SHORT TASK:
Repeat, exactly and alone, every line from the line that contains "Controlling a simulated" to the end of the entries.

A run of records
— Start —
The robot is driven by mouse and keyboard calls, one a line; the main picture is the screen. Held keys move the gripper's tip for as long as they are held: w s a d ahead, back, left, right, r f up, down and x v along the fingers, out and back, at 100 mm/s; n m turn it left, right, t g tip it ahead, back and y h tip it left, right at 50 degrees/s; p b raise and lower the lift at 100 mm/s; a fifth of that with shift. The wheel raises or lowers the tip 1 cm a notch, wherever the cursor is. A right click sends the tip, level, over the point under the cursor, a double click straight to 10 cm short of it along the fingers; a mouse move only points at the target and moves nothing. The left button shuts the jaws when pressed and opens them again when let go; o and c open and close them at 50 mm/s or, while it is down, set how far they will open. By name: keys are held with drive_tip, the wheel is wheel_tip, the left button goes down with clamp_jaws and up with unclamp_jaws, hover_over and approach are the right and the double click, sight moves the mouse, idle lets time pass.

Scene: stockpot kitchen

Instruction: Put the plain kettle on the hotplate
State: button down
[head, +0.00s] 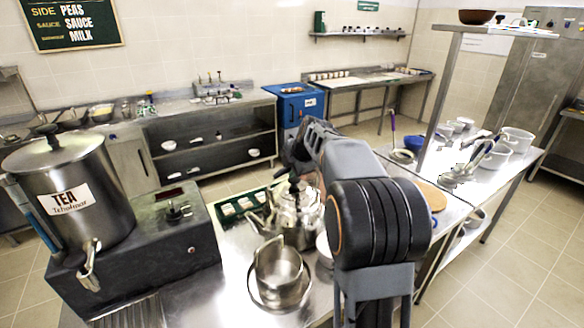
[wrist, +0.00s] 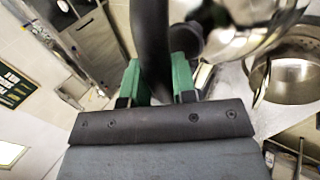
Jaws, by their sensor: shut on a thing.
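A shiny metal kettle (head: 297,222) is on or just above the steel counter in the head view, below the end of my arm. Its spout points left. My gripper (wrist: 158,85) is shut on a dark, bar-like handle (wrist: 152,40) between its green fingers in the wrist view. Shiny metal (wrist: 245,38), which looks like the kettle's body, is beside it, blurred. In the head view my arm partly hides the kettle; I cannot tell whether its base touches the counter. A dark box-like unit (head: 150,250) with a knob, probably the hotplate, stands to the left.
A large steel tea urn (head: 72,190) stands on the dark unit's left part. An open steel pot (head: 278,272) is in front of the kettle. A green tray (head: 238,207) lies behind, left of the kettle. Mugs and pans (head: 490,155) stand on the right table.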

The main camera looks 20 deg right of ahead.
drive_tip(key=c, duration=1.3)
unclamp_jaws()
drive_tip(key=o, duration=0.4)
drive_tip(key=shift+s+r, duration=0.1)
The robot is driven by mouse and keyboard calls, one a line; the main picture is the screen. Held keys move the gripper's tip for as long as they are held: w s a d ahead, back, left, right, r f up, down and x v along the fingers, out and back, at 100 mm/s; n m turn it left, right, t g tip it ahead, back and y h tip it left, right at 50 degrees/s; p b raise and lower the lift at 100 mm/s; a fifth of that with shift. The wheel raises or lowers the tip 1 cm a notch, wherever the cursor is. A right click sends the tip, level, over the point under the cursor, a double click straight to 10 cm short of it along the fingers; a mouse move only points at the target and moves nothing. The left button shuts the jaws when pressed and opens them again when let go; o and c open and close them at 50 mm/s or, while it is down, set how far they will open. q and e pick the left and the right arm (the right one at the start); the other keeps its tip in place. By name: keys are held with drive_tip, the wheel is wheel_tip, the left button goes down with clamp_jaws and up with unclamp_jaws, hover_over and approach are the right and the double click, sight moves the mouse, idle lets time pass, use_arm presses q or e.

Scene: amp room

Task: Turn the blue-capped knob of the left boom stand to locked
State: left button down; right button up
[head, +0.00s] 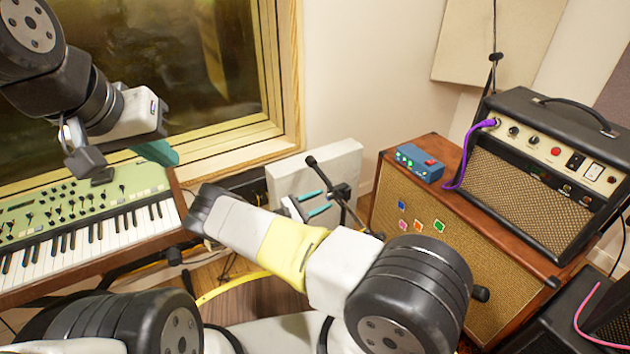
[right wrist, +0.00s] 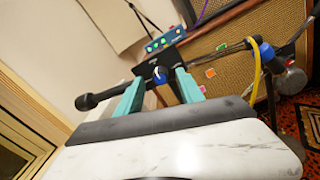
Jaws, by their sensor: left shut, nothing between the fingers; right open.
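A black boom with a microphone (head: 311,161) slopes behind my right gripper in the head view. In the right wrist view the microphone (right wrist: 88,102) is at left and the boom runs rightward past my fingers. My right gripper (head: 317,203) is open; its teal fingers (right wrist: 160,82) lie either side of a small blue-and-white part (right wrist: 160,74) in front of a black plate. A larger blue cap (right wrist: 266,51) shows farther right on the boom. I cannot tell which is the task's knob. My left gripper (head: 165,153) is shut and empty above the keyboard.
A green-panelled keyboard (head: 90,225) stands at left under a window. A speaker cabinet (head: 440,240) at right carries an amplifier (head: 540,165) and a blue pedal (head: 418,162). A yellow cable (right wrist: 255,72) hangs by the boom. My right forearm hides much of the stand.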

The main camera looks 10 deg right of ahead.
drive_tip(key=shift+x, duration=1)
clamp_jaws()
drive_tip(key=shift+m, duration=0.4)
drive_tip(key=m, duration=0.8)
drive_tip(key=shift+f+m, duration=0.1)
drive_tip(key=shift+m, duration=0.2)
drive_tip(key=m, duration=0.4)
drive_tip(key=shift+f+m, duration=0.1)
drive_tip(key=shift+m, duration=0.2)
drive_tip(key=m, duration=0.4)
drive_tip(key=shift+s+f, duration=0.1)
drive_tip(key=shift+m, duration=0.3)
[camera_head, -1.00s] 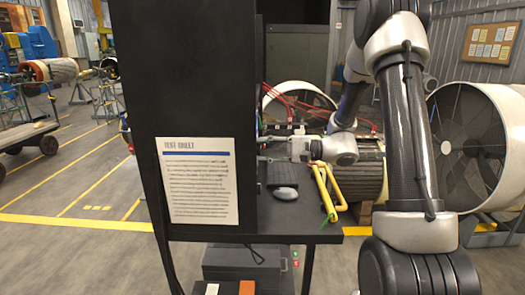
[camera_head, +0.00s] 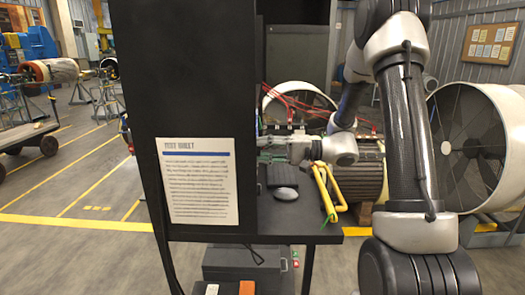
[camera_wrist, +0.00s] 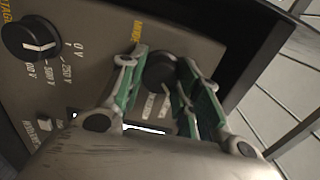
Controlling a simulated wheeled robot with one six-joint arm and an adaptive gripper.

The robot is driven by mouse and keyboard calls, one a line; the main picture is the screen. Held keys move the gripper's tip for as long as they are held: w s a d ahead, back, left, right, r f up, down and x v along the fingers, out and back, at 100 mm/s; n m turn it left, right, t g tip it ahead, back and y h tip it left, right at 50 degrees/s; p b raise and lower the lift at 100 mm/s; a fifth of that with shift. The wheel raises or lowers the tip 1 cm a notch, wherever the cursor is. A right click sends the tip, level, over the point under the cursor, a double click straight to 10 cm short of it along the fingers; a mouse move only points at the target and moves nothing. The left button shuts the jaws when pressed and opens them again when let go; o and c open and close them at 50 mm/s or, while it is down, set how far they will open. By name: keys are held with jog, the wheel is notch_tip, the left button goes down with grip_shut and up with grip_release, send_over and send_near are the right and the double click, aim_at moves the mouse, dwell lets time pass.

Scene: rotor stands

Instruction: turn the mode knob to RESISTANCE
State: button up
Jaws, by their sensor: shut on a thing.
— End —
OUTPUT FOR THIS TASK:
Controlling a simulated wheeled robot with one six-joint arm and an adaptive gripper.

The robot is driven by mouse and keyboard calls, one a line; the main picture is the screen. Held keys move the gripper's tip for as long as they are held: w s a d ahead, back, left, right, r f up, down and x v along the fingers, out and back, at 100 mm/s; n m turn it left, right, t g tip it ahead, back and y h tip it left, right at 50 degrees/s; p b raise and lower the lift at 100 mm/s; a fifth of that with shift. The wheel raises or lowers the tip 1 cm a notch, wherever the cursor is. A right click sends the tip, level, over the point under the cursor, a double click straight to 10 cm short of it along the fingers; a mouse move only points at the target and moves nothing. The left button shuts the jaws when pressed and opens them again when let go; o and c open and close them at 50 mm/s or, while it is down, set how far they will open. By name: keys are held with jog, the wheel is notch_tip, the left button goes down with grip_shut and up with grip_release, send_over and send_near are the right and the double click, aim_at moves the mouse, dwell lets time pass.

Scene: rotor stands

Instruction: turn the mode knob to RESISTANCE
State: button up
Jaws, by their sensor: shut on a thing.

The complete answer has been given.